Chancellor Merkel, on the other hand, faces a dilemma. Can you blame the German people for not wanting to bail out the French banks -- where does it end if the Eurozone debt crisis cascades?
Or, will the European Central Bank (ECB) step in to print money to save the Euro and determine which countries, in effect, are to be bailed out. Some note that the ECB life support action would go beyond its purview.
Not only do U.S. banks have direct exposure to the Eurozone, it's the indirect exposure by U.S. banks via derivatives that's difficult to quantify. How grave? Depends upon who's doing the talking.
Can we wager how a European cascade would unfold? How fast will it travel to derivatives laden "Too Big Too Fails?" Where does that then put the taxpayers as "Too Big To Fails" imply a government guarantee as they are too big to fail. Actually, the notional value of derivatives has grown rather significantly since the 2008 crisis.
The developed world is awash in debt. And, maybe short-term ways to grow economies, like financial speculative bubbles and credit based consumption no longer work. Compare it to squeezing a lemon. Just maybe we are at the inflection point. With housing, finance and credit creation in a funk, where will the growth come to support debt, to support jobs? And then how do we as a society deal with the job-eliminating trends of technological automation.
Meanwhile the U.S. national debt clock ticks towards 15 trillion. We've added nearly half a trillion in just a few short months since the national debt ceiling debate. For every dollar we spend, we now borrow $.50. U.S. States face 4 trillion in debts.

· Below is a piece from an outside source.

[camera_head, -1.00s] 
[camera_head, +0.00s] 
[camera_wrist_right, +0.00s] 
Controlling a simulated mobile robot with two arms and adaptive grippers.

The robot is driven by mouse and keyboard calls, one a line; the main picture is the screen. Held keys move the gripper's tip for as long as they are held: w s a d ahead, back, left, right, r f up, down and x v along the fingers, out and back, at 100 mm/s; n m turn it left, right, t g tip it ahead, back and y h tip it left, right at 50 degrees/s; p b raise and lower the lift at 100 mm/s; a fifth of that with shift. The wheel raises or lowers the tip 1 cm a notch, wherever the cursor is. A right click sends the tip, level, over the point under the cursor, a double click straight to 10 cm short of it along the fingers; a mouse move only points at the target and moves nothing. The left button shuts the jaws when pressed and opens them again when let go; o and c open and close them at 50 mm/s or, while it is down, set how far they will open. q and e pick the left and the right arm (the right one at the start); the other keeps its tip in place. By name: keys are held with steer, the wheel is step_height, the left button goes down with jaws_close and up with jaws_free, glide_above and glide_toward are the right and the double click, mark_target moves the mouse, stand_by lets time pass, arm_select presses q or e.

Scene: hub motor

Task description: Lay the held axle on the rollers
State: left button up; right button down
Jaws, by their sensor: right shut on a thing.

News from the Super Committee charged with coming up with 1.2 trillion in savings before Thanksgiving doesn't look promising. We're not even talking about a 1.2 trillion reduction in debt, but a reduction in spending. Already talk of another US downgrade has surfaced.
Will "QE-ing" the economy help? Too much debt relative to revenue intake for individuals and governments in the developed world is the conundrum. How long can developed nations throw more debt after more debt, without reigniting growth and creating jobs? We've Greece as an example of what happens when Debt to GDP exceeds way beyond 100%.